[Aim]:
Print exactly the lines from the one containing "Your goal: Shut" through the last line of the listing, both included.

○ ○ ○ ○ ○

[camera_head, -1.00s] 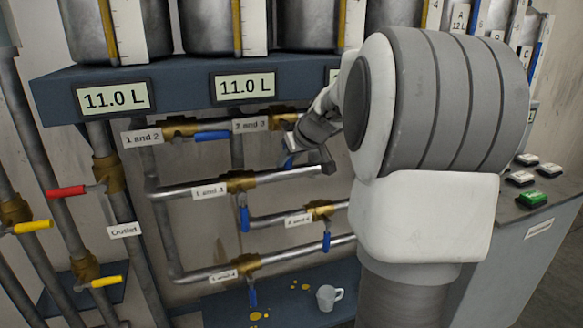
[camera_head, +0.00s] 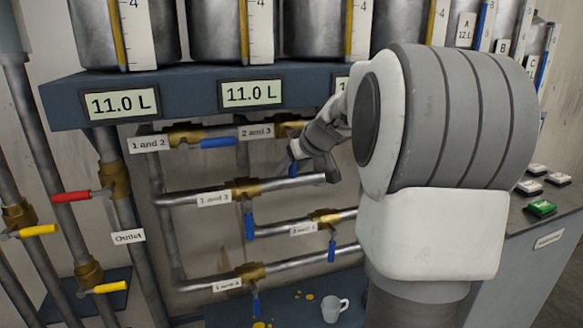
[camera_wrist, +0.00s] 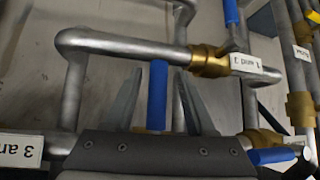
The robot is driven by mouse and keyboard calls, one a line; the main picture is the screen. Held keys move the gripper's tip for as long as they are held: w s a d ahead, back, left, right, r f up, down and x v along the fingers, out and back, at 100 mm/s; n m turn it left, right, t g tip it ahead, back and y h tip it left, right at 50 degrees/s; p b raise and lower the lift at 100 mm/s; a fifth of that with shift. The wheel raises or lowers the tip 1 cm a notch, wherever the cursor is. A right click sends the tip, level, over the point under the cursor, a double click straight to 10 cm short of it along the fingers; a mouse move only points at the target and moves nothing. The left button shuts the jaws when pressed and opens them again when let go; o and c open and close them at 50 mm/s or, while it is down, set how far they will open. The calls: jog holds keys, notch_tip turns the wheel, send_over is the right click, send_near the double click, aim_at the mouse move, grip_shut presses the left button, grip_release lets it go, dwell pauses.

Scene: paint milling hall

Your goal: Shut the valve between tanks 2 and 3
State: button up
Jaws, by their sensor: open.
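The label "2 and 3" (camera_head: 257,131) is on the upper pipe, left of a brass valve body (camera_head: 290,129) partly hidden by my arm. A blue handle (camera_head: 293,160) hangs down below that valve, crosswise to the horizontal pipe run. My gripper (camera_head: 312,168) is right at this handle. In the wrist view my gripper (camera_wrist: 163,98) is open, its two grey fingers on either side of the blue handle (camera_wrist: 157,95), apart from it as far as I can see. The handle's pivot is hidden behind the gripper body.
The "1 and 2" valve's blue handle (camera_head: 222,142) lies along its pipe, close on the left. The "1 and 3" valve (camera_head: 243,188) is below, its handle hanging down. Tank displays, such as 11.0 L (camera_head: 252,94), sit above. A white mug (camera_head: 334,309) stands below.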

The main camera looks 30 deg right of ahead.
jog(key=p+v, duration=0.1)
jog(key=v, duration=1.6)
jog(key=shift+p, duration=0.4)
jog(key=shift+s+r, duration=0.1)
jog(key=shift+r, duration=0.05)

○ ○ ○ ○ ○

[Output of the exercise]:
Your goal: Shut the valve between tanks 2 and 3
State: button up
Jaws, by their sensor: open.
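The label "2 and 3" (camera_head: 257,131) is on the upper pipe, left of a brass valve body (camera_head: 290,129) partly hidden by my arm. A blue handle (camera_head: 293,160) hangs down below that valve, crosswise to the horizontal pipe run. My gripper (camera_head: 312,168) is right at this handle. In the wrist view my gripper (camera_wrist: 163,98) is open, its two grey fingers on either side of the blue handle (camera_wrist: 157,95), apart from it as far as I can see. The handle's pivot is hidden behind the gripper body.
The "1 and 2" valve's blue handle (camera_head: 222,142) lies along its pipe, close on the left. The "1 and 3" valve (camera_head: 243,188) is below, its handle hanging down. Tank displays, such as 11.0 L (camera_head: 252,94), sit above. A white mug (camera_head: 334,309) stands below.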

The main camera looks 30 deg right of ahead.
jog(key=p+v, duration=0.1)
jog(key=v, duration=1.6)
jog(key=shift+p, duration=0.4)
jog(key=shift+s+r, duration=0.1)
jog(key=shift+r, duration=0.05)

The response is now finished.